Thinking of relocating in 2017? Get ready for the pain. Packing, cleaning, hiring movers, credit checks and deposits can be a total nightmare… but while there are plenty of new user-friendly resources out there to relieve most of those burdens, there’s still very little help available when it comes to finding out of your would-be residence is haunted. After all, you don’t want to end up like the Milliken family, whose harrowing story we documented earlier this week. [Hint hint… read the whole story here.]
Apart from services like DiedInHouse.com, a company which promises (for a fee) to confirm whether someone has died within any residence, there’s not a lot of freely-available data on hand for people who want to know if they’re renting or buying the site of a former murder or suicide.
But that all changed with the introduction of a mobile application called Spacious, which comes with a less-publicized but very unique feature: in addition to revealing vital details about an available property, it also alerts apartment-hunters when they’ve found a location with an allegedly haunted history.

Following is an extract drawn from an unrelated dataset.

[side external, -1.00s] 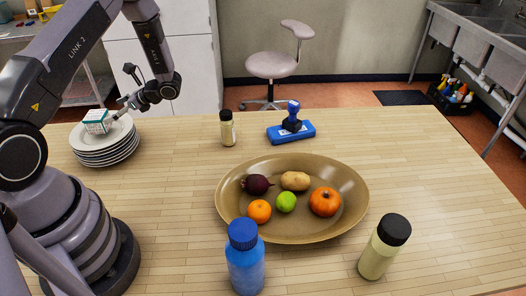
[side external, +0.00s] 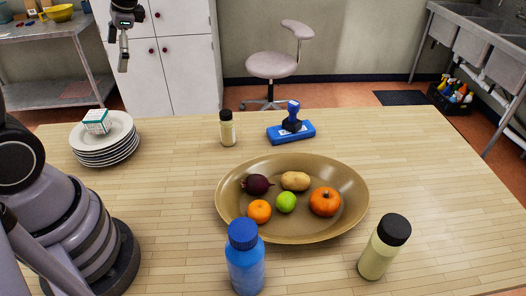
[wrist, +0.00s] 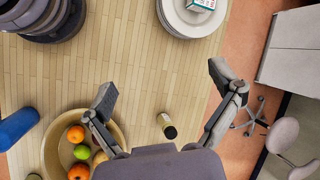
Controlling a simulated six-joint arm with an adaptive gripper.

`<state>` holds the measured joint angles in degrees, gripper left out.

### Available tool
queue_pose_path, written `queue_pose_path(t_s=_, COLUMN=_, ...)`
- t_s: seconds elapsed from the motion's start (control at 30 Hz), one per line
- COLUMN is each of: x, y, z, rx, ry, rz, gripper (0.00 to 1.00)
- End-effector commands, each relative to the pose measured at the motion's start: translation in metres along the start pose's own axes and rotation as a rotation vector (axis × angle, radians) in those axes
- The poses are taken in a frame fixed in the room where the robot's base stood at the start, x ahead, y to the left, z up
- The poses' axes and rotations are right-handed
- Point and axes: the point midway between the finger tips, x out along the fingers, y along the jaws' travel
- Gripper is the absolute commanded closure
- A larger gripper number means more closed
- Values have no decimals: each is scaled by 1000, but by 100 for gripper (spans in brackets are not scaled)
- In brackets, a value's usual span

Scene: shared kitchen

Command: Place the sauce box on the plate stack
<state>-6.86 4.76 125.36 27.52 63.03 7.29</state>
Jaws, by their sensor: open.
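The sauce box (side external: 97,121), small and white with teal, rests on top of the plate stack (side external: 105,153) at the left of the table. In the wrist view the sauce box (wrist: 203,4) also sits on the plate stack (wrist: 190,24), partly cut off by the top edge. My gripper (side external: 123,62) is high above the table's back edge, clear of the box and plates. In the wrist view my gripper (wrist: 160,82) has its fingers spread wide with nothing between them.
A bowl (side external: 352,212) with fruit and vegetables stands mid-table. A small bottle (side external: 227,133) and a blue stamp (side external: 291,130) stand behind it. A blue bottle (side external: 245,265) and a black-capped bottle (side external: 384,248) stand in front. The table's right side is clear.

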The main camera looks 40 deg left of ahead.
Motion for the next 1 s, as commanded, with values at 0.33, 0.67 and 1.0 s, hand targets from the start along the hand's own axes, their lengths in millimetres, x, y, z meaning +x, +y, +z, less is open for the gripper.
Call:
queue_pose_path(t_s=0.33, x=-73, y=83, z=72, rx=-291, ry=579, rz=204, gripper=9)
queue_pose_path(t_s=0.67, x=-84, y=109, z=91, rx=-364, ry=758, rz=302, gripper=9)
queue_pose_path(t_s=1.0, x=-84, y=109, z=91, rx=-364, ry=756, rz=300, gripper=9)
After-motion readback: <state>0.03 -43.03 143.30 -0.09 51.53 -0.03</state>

According to The New York Times, the app is extremely popular in Hong Kong, where it was developed. Not only is housing extremely limited in the densely populous metropolis, but per the traditions of Feng Shui, any unnatural death occurring within a house or apartment is often believed to bring bad fortune — or worse — upon anyone who takes up residence there afterward.
Though homicides are quite rare in Hong Kong, the Times noted that the apartment where the notorious “Hello Kitty Murder” took place in 1999 [which we covered in an earlier feature] was considered so tainted by that grisly incident that most people refused to live anywhere near it. (The entire building was finally torn down in 2012.)
The creator of Spacious, Asif Ghafoor, explains how the app incorporates data from local police reports and news headlines, which it uses to indicate whether a death has occurred at any chosen site. The app will then notify the user — with the image of an ironically cute ghost — and provide a brief caption explaining the circumstances surrounding the fatality.
Ghafoor also noted that roughly 1-2% of apartments have had these kinds of “incidents” — which can negatively impact sales to the point where realtors usually offer up to a 20% discount to prospective buyers.